L'histoire de Staline ( le petit père du peuple) et son rôle dans la seconde guerre mondiale
Staline arrive au pouvoir
Lénine a en effet perçu le rôle stratégique que prend le poste a priori formel de "secrétaire général du Comité central" quand la bureaucratie se renforce. Cela n'échappe pas non plus à Staline. Après la mort, en janvier 1924, du dirigeant historique de la révolution bolchevique, c'est un atout fondamental dans la course à la succession. D'autant plus que les dirigeants, trop soucieux d'évincer Trotsky, ne prennent pas garde aux avertissements de Lénine concernant Joseph Staline. Ce dernier se positionne tour à tour à droite, puis à gauche. Ainsi, il élimine ses adversaires les uns après les autres, s'alliant avec les ennemis d'hier pour faire tomber un allié de la veille : Trotsky, Zinoniev ou encore Boukharine et Rykov chutent successivement, laissant le champ libre. Staline les élimine définitivement quelques années plus tard dans les procès de Moscou. Parallèlement, Staline use d'un discours simplificateur qui lui donne l'agrément des nouveaux arrivants du Parti, souvent moins cultivés et d'origine plus modeste que les dirigeants historiques de la révolution. Il se clame véritable successeur orthodoxe de la pensée de Lénine, et s'emploie à faire oublier les désaccords des dernières années. Par ailleurs, il s'appuie fortement sur la bureaucratie – qui inquiétait Lénine – qu'il peut en partie contrôler. En 1929, Joseph Staline occupe tous les postes stratégiques et a évincé ses ennemis. Il les remplace par des proches, des collaborateurs fidèles et dociles. Mais Staline ne s'est pas simplement imposé dans les cercles de pouvoir, il devient le "vojd" (le guide) du peuple et amorce le culte de la personnalité. L'URSS est mûre pour accueillir le stalinisme.

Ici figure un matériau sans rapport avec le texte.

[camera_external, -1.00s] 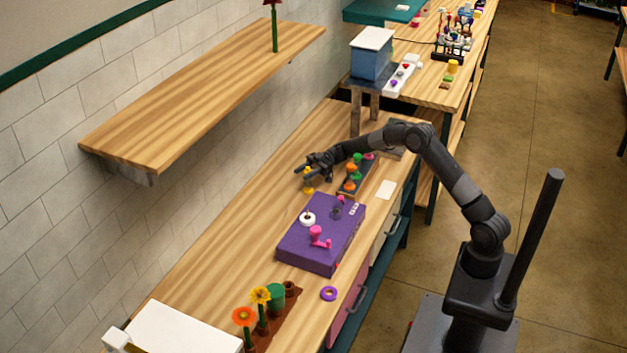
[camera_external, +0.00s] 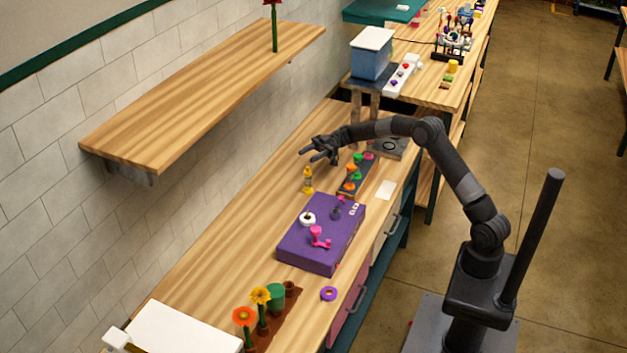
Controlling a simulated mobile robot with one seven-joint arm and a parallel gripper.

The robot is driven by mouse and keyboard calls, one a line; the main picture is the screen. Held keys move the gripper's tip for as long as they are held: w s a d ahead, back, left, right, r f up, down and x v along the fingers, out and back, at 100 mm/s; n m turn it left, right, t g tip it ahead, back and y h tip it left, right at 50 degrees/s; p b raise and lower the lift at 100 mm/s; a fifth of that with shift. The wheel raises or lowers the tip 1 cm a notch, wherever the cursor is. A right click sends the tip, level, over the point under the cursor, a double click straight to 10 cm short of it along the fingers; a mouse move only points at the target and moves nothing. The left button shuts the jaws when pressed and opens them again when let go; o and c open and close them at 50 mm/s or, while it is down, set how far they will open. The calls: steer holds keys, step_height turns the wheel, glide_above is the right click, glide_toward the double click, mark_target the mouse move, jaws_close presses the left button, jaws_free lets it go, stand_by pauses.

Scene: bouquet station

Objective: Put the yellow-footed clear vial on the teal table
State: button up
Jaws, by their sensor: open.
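A small yellow-ended piece (camera_external: 308,180), which looks like the yellow-footed clear vial, stands upright on the wooden counter (camera_external: 235,240), left of the dark strip with coloured pieces. Its clear part is too small to make out well. My gripper (camera_external: 309,154) is open and empty, above and apart from the vial, with its fingers pointing left. The teal table (camera_external: 372,12) is at the top of the view, beyond the blue box; only part of it shows.
A purple box (camera_external: 310,255) with small pieces on it sits in front of the vial. A dark strip (camera_external: 352,180) holds several coloured pieces. A blue box with a white lid (camera_external: 371,58) stands on a raised stand. A wooden shelf (camera_external: 200,90) overhangs on the left.

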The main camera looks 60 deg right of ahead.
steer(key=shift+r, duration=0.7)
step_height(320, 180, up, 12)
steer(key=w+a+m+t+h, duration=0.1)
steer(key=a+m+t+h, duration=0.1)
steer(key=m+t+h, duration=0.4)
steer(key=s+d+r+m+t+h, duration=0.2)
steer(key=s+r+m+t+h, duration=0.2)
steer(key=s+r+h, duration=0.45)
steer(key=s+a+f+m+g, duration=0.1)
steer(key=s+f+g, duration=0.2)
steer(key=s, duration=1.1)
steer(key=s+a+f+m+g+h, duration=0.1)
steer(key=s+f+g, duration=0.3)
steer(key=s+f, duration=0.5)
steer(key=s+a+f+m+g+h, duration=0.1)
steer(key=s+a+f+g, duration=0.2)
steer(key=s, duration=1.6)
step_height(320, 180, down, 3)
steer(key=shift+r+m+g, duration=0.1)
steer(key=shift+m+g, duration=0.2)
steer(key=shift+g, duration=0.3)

Les millions de morts de Staline
Deux grandes actions engagées successivement en 1928 et 1930 illustrent la politique nouvelle que l'on nomme par la suite stalinisme : le premier plan quinquennal et la création du goulag. L'objectif des plans quinquennaux est de rattraper l'immense retard économique de l'URSS : l'industrialisation doit se faire à marche forcée. Ainsi, la NEP (Nouvelle politique économique) est supprimée et l'agriculture doit accepter une profonde réforme : la collectivisation de masse. En effet, pour permettre à l'industrie de fleurir, Staline veut s'appuyer sur un large effort du monde paysan. Mais ce dernier n'adhère pas avec enthousiasme à cette nouvelle économie. Les kolkhozes, immenses fermes d'Etat, sont perçus comme un nouveau servage. Joseph Staline démontre qu'il n'est pas surnommé "l'homme d'acier" sans raison, et qu'il n'a pas perdu la fermeté qui le caractérisait lors de la guerre civile. Les ennemis de la réforme sont immédiatement assimilés aux ennemis de la révolution et donc du peuple. Parmi eux, les "koulaks" sont particulièrement mal considérés. Une véritable guerre leur est livrée, donnant tout son sens au Goulag, lieu de déportation des ennemis du régime. Aux milliers d'exécutés et de déportés, s'ajoutent les millions de morts de la grande famine de 1932-1933. Staline, au courant de la situation, ne faiblit pas : la paysannerie se soumet.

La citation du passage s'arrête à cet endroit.